▶ [Entries taken from a collection]
▼
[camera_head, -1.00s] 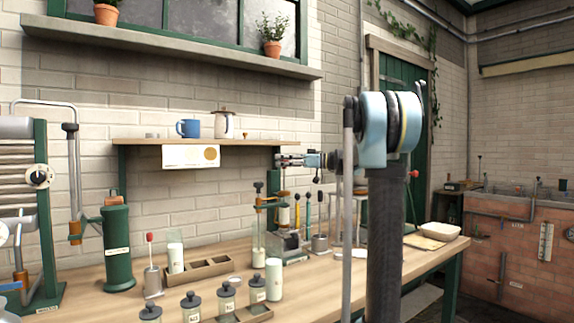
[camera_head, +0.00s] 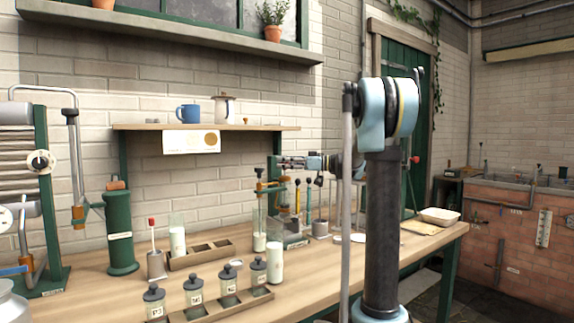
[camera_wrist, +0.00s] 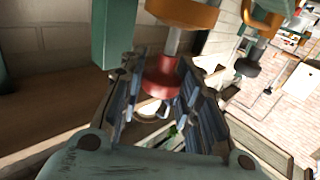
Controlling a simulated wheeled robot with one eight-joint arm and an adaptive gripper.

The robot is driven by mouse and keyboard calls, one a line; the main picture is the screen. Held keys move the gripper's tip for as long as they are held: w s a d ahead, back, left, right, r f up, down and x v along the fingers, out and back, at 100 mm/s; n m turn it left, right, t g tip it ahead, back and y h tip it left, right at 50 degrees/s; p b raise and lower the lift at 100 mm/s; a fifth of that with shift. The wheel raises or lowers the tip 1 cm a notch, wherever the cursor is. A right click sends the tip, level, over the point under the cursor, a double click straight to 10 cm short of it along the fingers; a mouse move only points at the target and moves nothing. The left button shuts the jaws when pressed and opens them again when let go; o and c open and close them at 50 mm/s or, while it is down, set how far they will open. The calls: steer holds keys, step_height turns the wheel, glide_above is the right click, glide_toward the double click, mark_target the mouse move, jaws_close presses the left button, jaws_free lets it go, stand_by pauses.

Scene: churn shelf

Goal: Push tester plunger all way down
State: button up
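The tester stand (camera_head: 292,240) is green with brass-coloured brackets and stands at the back of the bench. In the wrist view a red round knob (camera_wrist: 162,82) on a metal rod sits between my fingers, below a brass-coloured bracket (camera_wrist: 185,12). A second rod with a black knob (camera_wrist: 247,67) is to its right, outside my fingers. My gripper (camera_wrist: 155,105) is open around the red knob; I cannot tell if it touches. In the head view my gripper (camera_head: 282,163) is at the stand's top, right of the black knob (camera_head: 258,171). The red knob is unclear there.
A shelf (camera_head: 250,128) with a blue mug (camera_head: 188,113) is above and left of my gripper. Lidded jars (camera_head: 193,290), a wooden rack (camera_head: 215,250) and a white cylinder (camera_head: 274,262) stand on the bench in front. Coloured-handled tools (camera_head: 309,200) are just right of the stand.

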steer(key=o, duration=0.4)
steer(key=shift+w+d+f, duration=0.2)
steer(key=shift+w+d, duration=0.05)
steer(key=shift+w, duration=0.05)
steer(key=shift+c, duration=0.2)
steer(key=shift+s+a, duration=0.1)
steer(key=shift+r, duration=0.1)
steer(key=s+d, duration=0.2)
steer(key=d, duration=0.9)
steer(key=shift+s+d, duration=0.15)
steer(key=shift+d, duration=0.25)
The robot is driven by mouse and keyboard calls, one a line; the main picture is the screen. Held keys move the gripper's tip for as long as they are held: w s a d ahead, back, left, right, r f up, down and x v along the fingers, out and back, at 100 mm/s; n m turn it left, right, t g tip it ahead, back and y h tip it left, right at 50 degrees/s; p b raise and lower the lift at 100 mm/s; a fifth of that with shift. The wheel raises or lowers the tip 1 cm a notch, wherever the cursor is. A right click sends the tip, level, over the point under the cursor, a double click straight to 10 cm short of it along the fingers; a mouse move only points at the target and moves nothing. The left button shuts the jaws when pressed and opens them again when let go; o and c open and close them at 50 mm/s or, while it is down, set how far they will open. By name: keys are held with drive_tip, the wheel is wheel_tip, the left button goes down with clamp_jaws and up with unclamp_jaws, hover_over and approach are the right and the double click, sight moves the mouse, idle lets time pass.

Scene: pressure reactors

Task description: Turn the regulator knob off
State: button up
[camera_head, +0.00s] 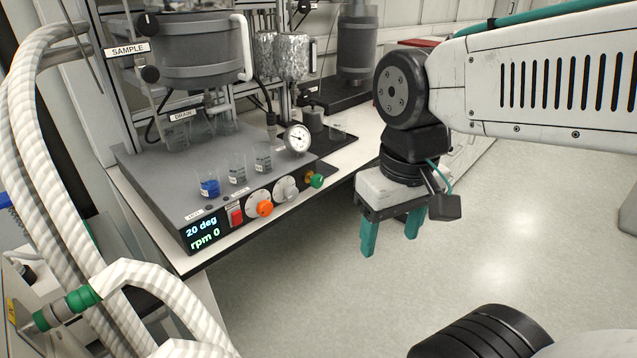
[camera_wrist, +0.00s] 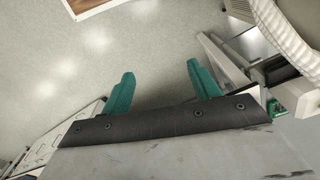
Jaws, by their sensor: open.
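The dark control box (camera_head: 205,245) sits on the bench at the left in the head view. Its front face carries an orange knob (camera_head: 264,208), a grey-white knob (camera_head: 286,189) and a green knob (camera_head: 317,181) at the right end on a brass fitting. I cannot read which one is the regulator knob. My gripper (camera_head: 390,240) has teal fingers, hangs pointing down to the right of the box, and is open and empty. It is apart from all the knobs. In the wrist view its spread fingers (camera_wrist: 160,70) show only floor between them.
A red switch (camera_head: 236,217) and a display (camera_head: 202,234) reading "20 deg, rpm 0" are left of the knobs. Beakers (camera_head: 238,168) and a pressure gauge (camera_head: 298,138) stand above. Thick white hoses (camera_head: 55,160) fill the left. The floor (camera_head: 320,270) before the bench is clear.

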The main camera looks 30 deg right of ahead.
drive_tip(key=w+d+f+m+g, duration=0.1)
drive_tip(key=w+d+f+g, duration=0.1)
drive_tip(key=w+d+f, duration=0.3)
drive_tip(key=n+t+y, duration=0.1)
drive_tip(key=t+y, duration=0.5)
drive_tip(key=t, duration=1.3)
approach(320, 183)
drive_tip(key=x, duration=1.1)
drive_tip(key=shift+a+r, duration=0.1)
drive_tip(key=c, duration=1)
▲
Copy out every line of the data that includes "Scene".

▶ [Output of the exercise]
Scene: churn shelf
Scene: pressure reactors

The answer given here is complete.